Tal como ya señalamos, es llamativo que las dos obras que nos ocupan, y que tuvieron una recepción tan disímil, compartan las mismas críticas a la condena del suicidio. Como indicamos anteriormente, Sobre el suicidio fue enviado a la imprenta en 1756, año en el cual Rousseau comenzó a escribir La nueva Eloísa; pero, de la conflictiva relación entre ambos filósofos, signada por los desencuentros y los malos entendidos9, nada sabemos acerca de si Hume le confió a Rousseau su escrito sobre la muerte voluntaria y menos aún si éste leyó alguna de las copias que circularon clandestinamente de las Cuatro disertaciones antes de escribir la tercera parte de su novela. Lo que intentaremos indagar, entonces, es si Hume y Rousseau han tenido alguna lectura en común que explique la similitud de sus opiniones.
En las Cartas persas, publicadas por primera vez en 1721 de manera anónima y con datos de imprenta falsos, Montesquieu ataca duramente las costumbres y creencias de la sociedad europea de comienzos del siglo XVIII desde la mirada de un extranjero que recorre asombrado las calles de París. Las Cartas persas se imprimieron en Ámsterdam y se convirtieron rápidamente en un éxito editorial, llegando a ser prohibidas por Luis XV, censura motivada sin duda por la constante ridiculización de la corte francesa que en ellas presenta Montesquieu, pero quizás también debida a la crítica más profunda que realiza el filósofo a la moral, la política y la religión occidentales. La carta LXXIV de Usbek a su amigo Ibben, escrita desde París en el año 1715, comienza así:
“En Europa las leyes son inflexibles con los que se suicidan: se les obliga a morir, digamos, por segunda vez. Son indignamente arrastrados por las calles, se les llena de infamia, se confiscan sus bienes. Me parece, Ibben, que estas leyes son muy injustas.” (Montesquieu, trad. en 1992, p. 140).

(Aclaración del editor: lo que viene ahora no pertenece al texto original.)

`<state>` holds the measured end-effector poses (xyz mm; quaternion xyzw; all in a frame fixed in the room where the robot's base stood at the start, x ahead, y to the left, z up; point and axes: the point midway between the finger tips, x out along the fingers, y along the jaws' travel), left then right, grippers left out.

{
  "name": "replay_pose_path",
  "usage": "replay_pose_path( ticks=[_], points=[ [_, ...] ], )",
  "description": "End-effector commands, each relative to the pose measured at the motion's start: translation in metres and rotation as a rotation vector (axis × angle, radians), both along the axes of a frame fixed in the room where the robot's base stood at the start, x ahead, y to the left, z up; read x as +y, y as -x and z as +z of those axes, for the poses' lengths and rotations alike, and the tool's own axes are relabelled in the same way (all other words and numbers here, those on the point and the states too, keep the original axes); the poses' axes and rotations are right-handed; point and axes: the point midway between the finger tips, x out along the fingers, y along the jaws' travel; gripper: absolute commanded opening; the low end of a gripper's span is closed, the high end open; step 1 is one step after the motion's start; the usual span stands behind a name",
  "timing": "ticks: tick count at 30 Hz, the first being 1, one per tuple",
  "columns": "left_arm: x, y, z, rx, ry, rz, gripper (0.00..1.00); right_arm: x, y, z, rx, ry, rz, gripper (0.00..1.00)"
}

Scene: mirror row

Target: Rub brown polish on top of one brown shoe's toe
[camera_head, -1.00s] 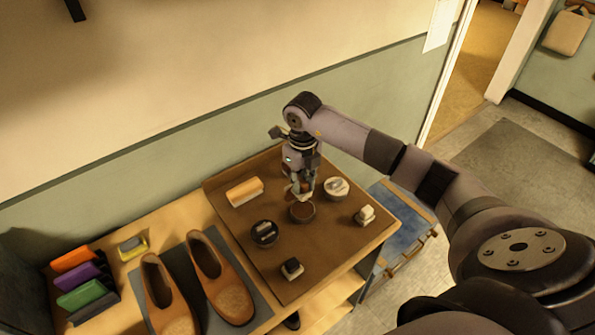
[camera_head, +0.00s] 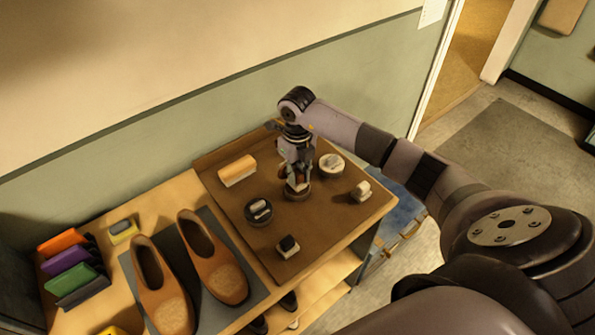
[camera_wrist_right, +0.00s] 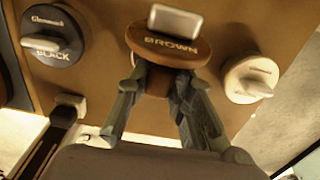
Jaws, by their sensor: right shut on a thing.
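Two brown shoes (camera_head: 215,262) (camera_head: 160,290) stand side by side on a grey mat at the left, toes toward me. My right gripper (camera_head: 298,183) is at a round brown tin (camera_head: 297,195) on the brown board. In the right wrist view its fingers (camera_wrist_right: 165,75) are shut on a brown thing (camera_wrist_right: 179,88), mostly hidden, so its form cannot be told. A round brown top marked BROWN (camera_wrist_right: 172,48) with a pale block (camera_wrist_right: 175,21) on it shows at the fingertips. Whether the held thing touches the tin is unclear. My left gripper is not in view.
A black tin (camera_head: 258,212) and a white tin (camera_head: 331,166) flank the brown one. Small blocks (camera_head: 361,192) (camera_head: 288,246) and an orange-topped brush (camera_head: 237,171) lie on the board. Coloured blocks (camera_head: 70,265) fill the far left. The wall is close behind.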

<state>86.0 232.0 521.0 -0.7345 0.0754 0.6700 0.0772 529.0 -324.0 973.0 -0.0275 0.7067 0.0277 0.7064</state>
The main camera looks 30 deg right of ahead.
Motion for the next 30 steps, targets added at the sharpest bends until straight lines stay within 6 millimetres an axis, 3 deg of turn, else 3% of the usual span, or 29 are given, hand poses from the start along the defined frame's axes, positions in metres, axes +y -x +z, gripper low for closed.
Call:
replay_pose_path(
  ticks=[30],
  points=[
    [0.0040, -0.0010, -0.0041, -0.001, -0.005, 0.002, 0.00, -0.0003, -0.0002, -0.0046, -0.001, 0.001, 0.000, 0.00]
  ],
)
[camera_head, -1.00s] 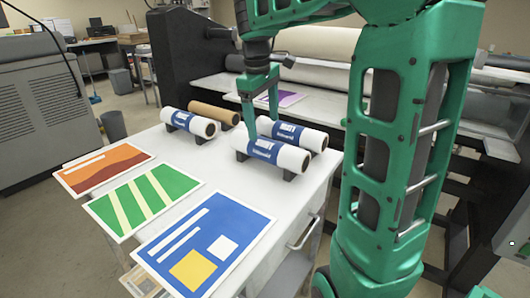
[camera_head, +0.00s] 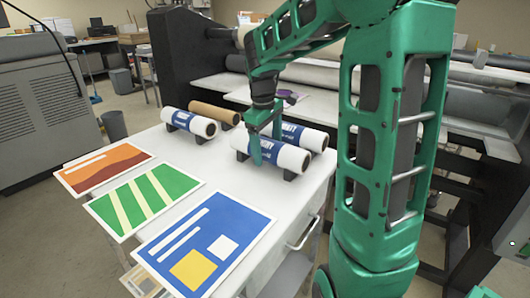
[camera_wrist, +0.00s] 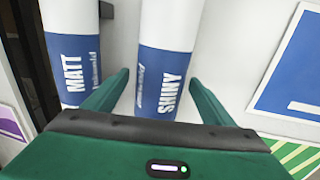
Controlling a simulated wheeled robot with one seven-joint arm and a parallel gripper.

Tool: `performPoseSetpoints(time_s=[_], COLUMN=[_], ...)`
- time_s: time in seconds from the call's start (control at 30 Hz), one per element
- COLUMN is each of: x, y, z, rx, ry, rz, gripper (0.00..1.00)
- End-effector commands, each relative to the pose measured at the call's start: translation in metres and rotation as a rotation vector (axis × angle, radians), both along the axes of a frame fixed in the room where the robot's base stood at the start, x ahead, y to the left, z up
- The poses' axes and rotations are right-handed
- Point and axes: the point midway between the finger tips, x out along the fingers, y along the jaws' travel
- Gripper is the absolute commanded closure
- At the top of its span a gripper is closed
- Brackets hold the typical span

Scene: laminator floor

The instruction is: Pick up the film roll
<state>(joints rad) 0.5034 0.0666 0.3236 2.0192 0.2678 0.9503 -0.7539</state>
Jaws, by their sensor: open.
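A white film roll with a blue label band (camera_head: 293,158) lies across dark supports on the white table. My green gripper (camera_head: 266,145) is lowered over it, with one finger on its near side and the other on its far side. My gripper partly hides both rolls in the head view.
Another blue-banded roll (camera_head: 188,123) and a brown roll (camera_head: 214,113) lie at the table's back left. Orange (camera_head: 103,172), green (camera_head: 145,198) and blue (camera_head: 205,240) prints cover the front. A large laminator with grey rollers (camera_head: 310,77) stands behind.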

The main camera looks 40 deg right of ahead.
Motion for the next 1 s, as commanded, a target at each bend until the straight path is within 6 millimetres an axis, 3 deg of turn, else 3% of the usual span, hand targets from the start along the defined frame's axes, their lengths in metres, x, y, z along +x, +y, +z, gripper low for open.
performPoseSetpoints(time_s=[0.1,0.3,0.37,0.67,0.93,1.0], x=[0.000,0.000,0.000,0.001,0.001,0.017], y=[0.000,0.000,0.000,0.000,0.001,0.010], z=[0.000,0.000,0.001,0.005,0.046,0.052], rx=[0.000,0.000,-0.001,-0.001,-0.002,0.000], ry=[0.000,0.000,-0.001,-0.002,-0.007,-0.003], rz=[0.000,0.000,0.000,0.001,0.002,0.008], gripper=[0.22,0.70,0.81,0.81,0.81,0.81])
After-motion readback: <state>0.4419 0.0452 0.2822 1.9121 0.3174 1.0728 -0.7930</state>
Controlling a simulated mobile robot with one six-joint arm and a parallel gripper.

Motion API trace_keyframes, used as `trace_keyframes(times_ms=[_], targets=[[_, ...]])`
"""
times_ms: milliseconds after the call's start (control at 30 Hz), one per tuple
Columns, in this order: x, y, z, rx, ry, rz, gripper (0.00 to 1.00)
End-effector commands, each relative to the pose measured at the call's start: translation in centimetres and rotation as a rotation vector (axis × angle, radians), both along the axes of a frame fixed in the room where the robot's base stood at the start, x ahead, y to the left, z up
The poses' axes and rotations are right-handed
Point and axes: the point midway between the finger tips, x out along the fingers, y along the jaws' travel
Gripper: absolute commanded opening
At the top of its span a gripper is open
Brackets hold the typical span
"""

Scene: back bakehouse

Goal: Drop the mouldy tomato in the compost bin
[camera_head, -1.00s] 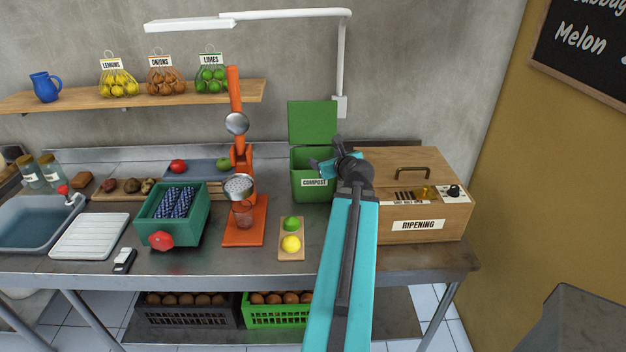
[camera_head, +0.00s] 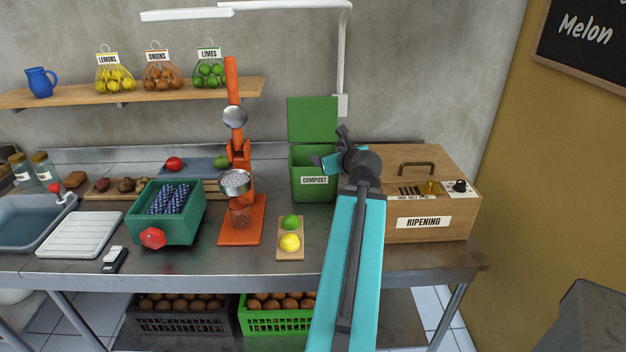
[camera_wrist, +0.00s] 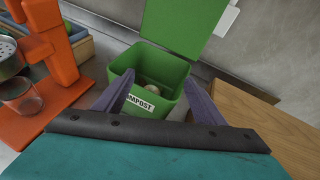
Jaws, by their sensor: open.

Estas prácticas de castigo y condena de los suicidas −comunes también en Inglaterra, como ya señalamos anteriormente− aparecen como aberrantes a los ojos de un persa. Y esta es, precisamente, la primera estrategia del autor frente a un tema tan sensible y complejo como es la valoración de la muerte voluntaria: presentar, en dos líneas, la opinión que tendría de las costumbres de París un observador externo. Así el impacto en el lector es, a través de este rodeo, directo: otras culturas repudian, sin más, los hábitos europeos. El segundo paso que da Montesquieu es comenzar a desarrollar los argumentos por los cuales el suicidio no debería ser condenado y, tal como veremos a continuación, las opiniones vertidas en las Cartas Persas son muy similares a las planteadas por Hume y Rousseau.

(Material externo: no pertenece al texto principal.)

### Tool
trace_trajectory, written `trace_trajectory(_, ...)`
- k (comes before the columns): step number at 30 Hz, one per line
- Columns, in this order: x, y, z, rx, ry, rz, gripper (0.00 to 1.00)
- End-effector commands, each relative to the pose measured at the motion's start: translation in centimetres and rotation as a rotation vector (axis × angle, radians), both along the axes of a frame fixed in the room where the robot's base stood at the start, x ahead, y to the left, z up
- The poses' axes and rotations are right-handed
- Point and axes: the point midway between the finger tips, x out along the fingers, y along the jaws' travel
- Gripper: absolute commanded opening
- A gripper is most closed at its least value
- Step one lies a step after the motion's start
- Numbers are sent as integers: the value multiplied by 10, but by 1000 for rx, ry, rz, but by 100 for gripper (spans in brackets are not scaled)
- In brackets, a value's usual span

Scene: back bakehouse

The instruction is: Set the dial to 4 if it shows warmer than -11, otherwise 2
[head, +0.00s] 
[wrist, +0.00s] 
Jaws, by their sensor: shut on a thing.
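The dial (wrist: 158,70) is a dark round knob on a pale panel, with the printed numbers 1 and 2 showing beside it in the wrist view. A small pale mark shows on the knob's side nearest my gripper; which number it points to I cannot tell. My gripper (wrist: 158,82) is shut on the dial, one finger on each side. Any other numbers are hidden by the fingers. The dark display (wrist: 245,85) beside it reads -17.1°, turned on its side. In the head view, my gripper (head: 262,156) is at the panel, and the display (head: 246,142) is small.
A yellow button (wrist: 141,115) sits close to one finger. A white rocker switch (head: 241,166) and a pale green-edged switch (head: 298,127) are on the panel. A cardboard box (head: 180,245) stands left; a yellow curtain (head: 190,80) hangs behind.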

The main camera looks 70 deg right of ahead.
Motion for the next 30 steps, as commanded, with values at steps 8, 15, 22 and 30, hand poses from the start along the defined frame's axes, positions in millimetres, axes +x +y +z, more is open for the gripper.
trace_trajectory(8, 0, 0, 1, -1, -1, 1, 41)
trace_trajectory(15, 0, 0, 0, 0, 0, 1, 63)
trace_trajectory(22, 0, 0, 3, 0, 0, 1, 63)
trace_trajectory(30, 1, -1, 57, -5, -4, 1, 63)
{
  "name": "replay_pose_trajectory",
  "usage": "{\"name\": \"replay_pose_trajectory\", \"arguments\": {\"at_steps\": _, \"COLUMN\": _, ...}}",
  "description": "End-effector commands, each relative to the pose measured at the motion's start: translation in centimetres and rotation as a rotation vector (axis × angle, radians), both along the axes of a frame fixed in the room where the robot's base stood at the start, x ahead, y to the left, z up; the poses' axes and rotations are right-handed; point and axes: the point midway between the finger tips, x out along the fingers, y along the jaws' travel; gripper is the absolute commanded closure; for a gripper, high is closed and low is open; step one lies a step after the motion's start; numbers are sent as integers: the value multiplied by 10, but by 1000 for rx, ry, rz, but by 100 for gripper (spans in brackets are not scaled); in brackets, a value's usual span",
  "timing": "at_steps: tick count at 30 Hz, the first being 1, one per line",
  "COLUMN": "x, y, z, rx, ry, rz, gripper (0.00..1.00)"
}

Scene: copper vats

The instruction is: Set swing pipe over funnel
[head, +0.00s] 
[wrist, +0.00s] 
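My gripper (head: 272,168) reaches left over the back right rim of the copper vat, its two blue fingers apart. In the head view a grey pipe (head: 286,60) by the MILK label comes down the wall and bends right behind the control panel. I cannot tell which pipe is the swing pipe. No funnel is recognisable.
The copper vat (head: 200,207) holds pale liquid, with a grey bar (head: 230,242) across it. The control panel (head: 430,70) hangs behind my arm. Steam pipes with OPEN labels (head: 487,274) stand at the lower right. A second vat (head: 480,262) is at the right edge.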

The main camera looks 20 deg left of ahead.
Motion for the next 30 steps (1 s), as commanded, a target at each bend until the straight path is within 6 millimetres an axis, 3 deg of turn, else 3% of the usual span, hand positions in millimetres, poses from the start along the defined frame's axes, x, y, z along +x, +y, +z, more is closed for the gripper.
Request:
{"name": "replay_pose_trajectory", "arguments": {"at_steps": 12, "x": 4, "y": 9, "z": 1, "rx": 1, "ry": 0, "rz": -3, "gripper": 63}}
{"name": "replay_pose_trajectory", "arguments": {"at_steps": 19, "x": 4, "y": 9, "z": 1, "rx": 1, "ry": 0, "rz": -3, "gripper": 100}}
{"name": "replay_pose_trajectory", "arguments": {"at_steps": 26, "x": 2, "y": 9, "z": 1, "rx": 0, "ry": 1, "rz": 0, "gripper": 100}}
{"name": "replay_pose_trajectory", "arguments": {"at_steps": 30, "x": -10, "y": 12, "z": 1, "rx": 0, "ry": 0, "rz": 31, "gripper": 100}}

Montesquieu hace notar cómo no se trasgrede ninguna ley natural, ni tampoco divina, al terminar con la propia vida:
¿Altero el orden de la Providencia cuando cambio la estructura de la materia y convierto en cuadrado una esfera que las primeras leyes del movimiento, es decir, las leyes de la creación y la conservación, habían hecho redonda? No, sin duda no hago más que ejercer el derecho que se me ha conferido; y en este sentido puedo alterar a mi gusto toda la naturaleza sin que pueda decirse que me opongo a la Providencia. (Trad. en 1992, p. 141).
Montesquieu sostiene, de igual manera, que la muerte voluntaria no contradice los deberes que tenemos para con la sociedad, casi con las mismas palabras que lo dice Hume: “Estoy obligado a respetar las leyes, cuando vivo bajo las leyes; pero si no, ¿pueden retenerme aún?” (trad. en 1992, p. 141). También es él quien presenta la idea de que la condena al suicidio se debe a una apreciación distorsionada del valor de la vida humana en relación con el resto del universo:
Nos imaginamos que la aniquilación de un ser tan perfecto degradaría toda la naturaleza y no concebimos que un hombre más o menos en el mundo –qué digo– todos los hombres juntos, cien millones de tierras como la nuestra no son más que un sutil y tenue átomo del que Dios no se preocupa más que a causa de la amplitud de su conocimiento. (Montesquieu, trad. en 1992, p. 142).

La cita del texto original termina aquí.